S. Gunasekaran S. Gunasekaran
15 Aug 2022

The DMK government in Tamil Nadu is mulling over constructing a statue of a pen on the Marina beach to honour and commemorate the scholarly contributions of its patriarch M. Karunanidhi. Though the government is yet to disclose the details of the project -- its cost, location, size, etc. -- the proposal has provoked considerable discussion in political circles and in the media. Especially, leaders of Hindutva and Tamil nationalist parties have expressed their dissention and resolved to fight against such a move. On the other hand, there also emerges a substantive consensus that, if built, the statue of the pen will symbolize the long-cherished Tamil tradition of valuing knowledge, reason, and argumentation, and, of course, the quest for self-respect. 

Moreover, in a broader context, the idea of having a pen statue itself would represent the Tamils’ way of alternative thinking within the contemporary ‘statue politics’ of India.  Historically, the Tamil intellectual tradition evolved out of a rationalist path of not being subservient to any hegemonic or ideological leanings of the subcontinent. While there has been mutually beneficial cultural interaction and peaceful co-existence, there has also existed a strong and long tradition of intellectual dissent in Tamil South. Many individuals, known and unknown, have contributed and nourished this tradition. Not just that of M. Karunanidhi, the proposed pen statue should be taken as symbolizing the ‘pen’ of the ancient rationalist poet Thiruvalluvar, early medieval Bhakti poets and saints including Nandanar and Sakkiliya Swamikal, and modern thinkers such as Iyothee Thassar, Subramaniya Bharathiyar, Periyar E.V. Ramasamy, C.N. Annadurai and many more.

As much as it will help to recount the glorious past of Tamil intellectual tradition, the pen statue will also serve as a symbol to enlighten future generations. Especially, in today’s political context, there is a pressing need to remember the ‘pen’ which evolved from afore mentioned intellectual tradition. Nonetheless, it should be done not merely by constructing a statue, but by making constructive efforts to diffuse scientific knowledge and modern values. Seen from this perspective, does the Tamil Nadu government plan to use the pen statue just for its vote-bank politics? Or does it intend to work productively and proactively towards creating a knowledge-based society, to which the pen can be ‘passed over’ safely? 
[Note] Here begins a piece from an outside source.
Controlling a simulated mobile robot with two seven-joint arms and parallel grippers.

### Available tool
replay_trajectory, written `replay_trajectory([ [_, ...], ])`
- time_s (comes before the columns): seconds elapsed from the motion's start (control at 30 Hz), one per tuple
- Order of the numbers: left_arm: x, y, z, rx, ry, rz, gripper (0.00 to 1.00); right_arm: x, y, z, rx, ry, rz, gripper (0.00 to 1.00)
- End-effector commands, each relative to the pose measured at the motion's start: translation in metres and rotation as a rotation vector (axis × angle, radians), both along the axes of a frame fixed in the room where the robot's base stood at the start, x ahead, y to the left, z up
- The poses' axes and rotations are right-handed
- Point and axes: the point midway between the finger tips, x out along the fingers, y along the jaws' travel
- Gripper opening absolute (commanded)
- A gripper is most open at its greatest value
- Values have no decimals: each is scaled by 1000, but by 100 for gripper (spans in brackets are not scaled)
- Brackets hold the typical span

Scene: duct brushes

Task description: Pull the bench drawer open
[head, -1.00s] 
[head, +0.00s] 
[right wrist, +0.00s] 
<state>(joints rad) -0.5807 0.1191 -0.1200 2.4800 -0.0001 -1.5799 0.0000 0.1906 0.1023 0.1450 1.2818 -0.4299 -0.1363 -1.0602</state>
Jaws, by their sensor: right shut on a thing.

Some of the schemes initiated during the first one-year tenure of the present government adequately indicate that it is more serious in safeguarding the ethos of the ‘pen’ than calculating how such initiatives can be converted into votes. Here, I will briefly discuss various impressive schemes of the Tamil Nadu government towards (a) promoting reading habits of people by enhancing and enriching the public library system, both physical and digital; (b) strengthening the functioning of government schools through various means including the breakfast scheme, special efforts to teach English, and the promotion of higher and professional education through special scholarships and fee waiver; and (c) capacity building and sourcing talent through the Naan Mudhalvan scheme.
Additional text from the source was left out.